[Start of Supplied entries]
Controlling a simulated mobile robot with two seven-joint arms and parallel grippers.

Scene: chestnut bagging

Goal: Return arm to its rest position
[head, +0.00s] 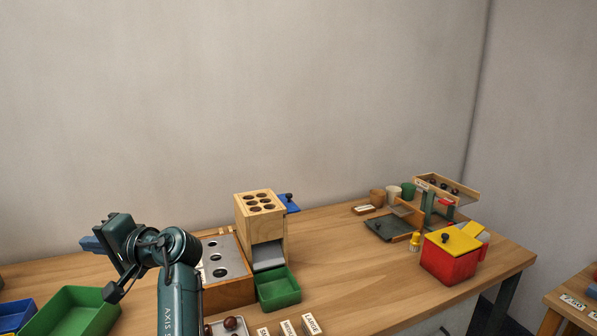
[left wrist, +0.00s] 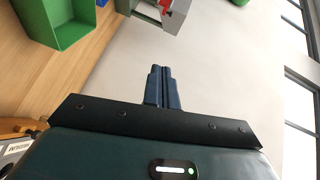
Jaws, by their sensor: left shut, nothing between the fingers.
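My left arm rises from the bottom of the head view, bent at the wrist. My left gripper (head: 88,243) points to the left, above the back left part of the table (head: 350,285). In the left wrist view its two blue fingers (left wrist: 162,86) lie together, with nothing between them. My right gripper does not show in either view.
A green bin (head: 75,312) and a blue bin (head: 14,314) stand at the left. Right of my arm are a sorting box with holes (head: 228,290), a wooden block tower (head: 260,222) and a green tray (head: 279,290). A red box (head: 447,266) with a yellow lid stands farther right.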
[End of Supplied entries]
[Start of Supplied entries]
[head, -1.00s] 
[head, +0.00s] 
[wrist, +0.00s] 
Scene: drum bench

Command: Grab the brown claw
[End of Supplied entries]
Do this: Begin with the line that contains "Controlling a simulated", end with the line that contains "[left wrist, +0.00s]", and set down every line in that range exactly as it stands, minus the pictures.

Output of the task:
Controlling a simulated mobile robot with two seven-joint arms and parallel grippers.

Scene: chestnut bagging

Goal: Return arm to its rest position
[head, +0.00s] 
[left wrist, +0.00s] 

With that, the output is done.